Why do I read? Well, a big reason I forced myself back into the habit just over two years ago was because I felt that there were a lot of areas of knowledge out there that I had left untouched. And so over the past two weeks, I went from 0 to 100 in lightning speed on a subject that I had barely any concept of before: philosophy.

Fast Philosophy is a collaboration between  British-German writer Adam Fletcher and plain-German writer Lukas Egger, promising to cover the entirety of western philosophy in one hundred short, accessible mini-essays - with humour thrown in too. It seemed like as good a place as any to start.

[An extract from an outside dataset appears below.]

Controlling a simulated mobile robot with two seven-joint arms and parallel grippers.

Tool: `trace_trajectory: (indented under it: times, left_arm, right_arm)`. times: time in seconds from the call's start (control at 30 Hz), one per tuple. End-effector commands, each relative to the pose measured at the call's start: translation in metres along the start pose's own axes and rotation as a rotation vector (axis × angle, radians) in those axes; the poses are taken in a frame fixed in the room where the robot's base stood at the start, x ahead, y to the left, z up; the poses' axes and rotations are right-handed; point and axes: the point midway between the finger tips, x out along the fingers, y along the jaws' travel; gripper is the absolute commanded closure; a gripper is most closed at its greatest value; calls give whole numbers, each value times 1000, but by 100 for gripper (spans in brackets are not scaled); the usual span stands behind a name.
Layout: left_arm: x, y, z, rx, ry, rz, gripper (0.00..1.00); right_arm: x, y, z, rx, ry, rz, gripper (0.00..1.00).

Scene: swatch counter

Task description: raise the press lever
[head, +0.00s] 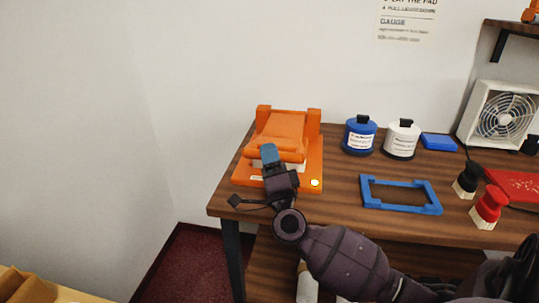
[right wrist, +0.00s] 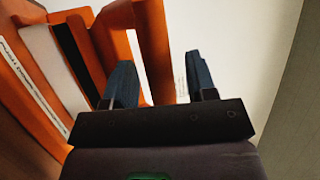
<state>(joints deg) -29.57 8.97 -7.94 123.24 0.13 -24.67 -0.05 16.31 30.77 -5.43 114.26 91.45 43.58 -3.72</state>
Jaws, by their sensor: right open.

I'll start by getting one thing out of the way - this book isn't particularly funny. I know humour is subjective and means different things to different people, but 99% of the jokes that are shoehorned into the chapters of Fast Philosophy are derivative, unoriginal or just plain predictable. This I found to be quite distracting at times, albeit not to the extent of getting in the way of the point of the book. And there were a handful of genuinely good one-liners lurking in there as well - "with great power comes big power bills" is one that has stuck in my mind.

But to disparage on this count is to ignore the actual purpose of the book; and as an accessible crash-course in the key themes of philosophy from its inception to the present day, it does a fantastic job. Starting, as one should, with the Greeks, moving through the Romans (with their extremes of stoicism and hedonism) and the soul-searching Germans to some of the problems and paradoxes currently occupying the world's thinkers. The likes of Confucius, Bertrand Russell and even David Foster Wallace get a look-in. Given that the fundamental questions of our existence - ethics, logic, God - are covered, as well as quite a bit that's not generally seen until degree level, the learning curve was steep, but everything was set out so neatly and concisely that I never struggled to keep up. All in all, a huge amount of information is conveyed in a very short space of time, but I quickly got into the flow of it, and my performance on the end-of-book quiz - 25 out of 30 - suggests that most of it stayed in too.

It is testament to the authors' skill that they are able to summarise so well and so clearly. Yes, it's limited, but I do now feel as though I have a solid basic knowledge of a topic on which I was previously very much under-informed.

4/5

And this goes even faster:


Thursday, 7 February 2019

Crime and Punishment

Another year, another essential novel ticked off the list. It has become my aim to start each new year of my life with a book that I really should have read by now, no matter how long a read. 2019 kicked off 150 years in the past, with Fyodor Dostoevsky's Crime and Punishment, a seminal work in that vast ocean of Russian literature so unexplored by me.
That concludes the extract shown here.